* Problem requirements
Return the material exactly as supplied, apart from the pictures, which are omitted.

* Data shown
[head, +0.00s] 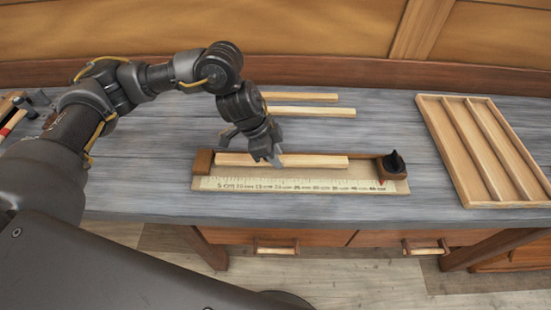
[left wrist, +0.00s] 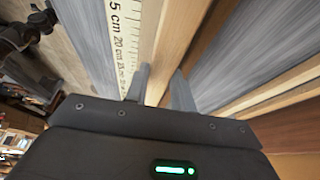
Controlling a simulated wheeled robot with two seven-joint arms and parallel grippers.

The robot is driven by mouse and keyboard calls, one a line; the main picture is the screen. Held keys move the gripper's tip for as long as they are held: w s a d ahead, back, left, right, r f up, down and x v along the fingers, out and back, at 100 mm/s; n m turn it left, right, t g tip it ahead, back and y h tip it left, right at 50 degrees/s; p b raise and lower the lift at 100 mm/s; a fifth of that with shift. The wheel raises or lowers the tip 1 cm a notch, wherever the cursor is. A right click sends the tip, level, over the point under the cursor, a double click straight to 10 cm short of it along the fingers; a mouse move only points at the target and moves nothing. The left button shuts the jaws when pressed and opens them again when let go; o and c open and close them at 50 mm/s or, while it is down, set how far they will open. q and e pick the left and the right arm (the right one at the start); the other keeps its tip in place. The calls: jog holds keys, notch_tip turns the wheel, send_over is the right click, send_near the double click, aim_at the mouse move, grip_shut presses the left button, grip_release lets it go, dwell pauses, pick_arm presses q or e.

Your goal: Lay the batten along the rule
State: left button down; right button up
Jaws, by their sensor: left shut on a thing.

* Solution to the problem
[head, +0.00s] 
[left wrist, +0.00s] 
Controlling a simulated wheeled robot with two seven-joint arms and parallel grippers.

The robot is driven by mouse and keyboard calls, one a line; the main picture is the screen. Held keys move the gripper's tip for as long as they are held: w s a d ahead, back, left, right, r f up, down and x v along the fingers, out and back, at 100 mm/s; n m turn it left, right, t g tip it ahead, back and y h tip it left, right at 50 degrees/s; p b raise and lower the lift at 100 mm/s; a fifth of that with shift. The wheel raises or lowers the tip 1 cm a notch, wherever the cursor is. A right click sends the tip, level, over the point under the cursor, a double click straight to 10 cm short of it along the fingers; a mouse move only points at the target and moves nothing. The left button shuts the jaws when pressed and opens them again when let go; o and c open and close them at 50 mm/s or, while it is down, set how far they will open. q and e pick the left and the right arm (the right one at the start); the other keeps its tip in place. The calls: jog holds keys, notch_tip turns the wheel, send_over is the right click, send_near the double click, aim_at the mouse move, grip_shut presses the left button, grip_release lets it go, dwell pauses, pick_arm presses q or e.

Your goal: Lay the batten along the rule
State: left button down; right button up
Jaws, by their sensor: left shut on a thing.

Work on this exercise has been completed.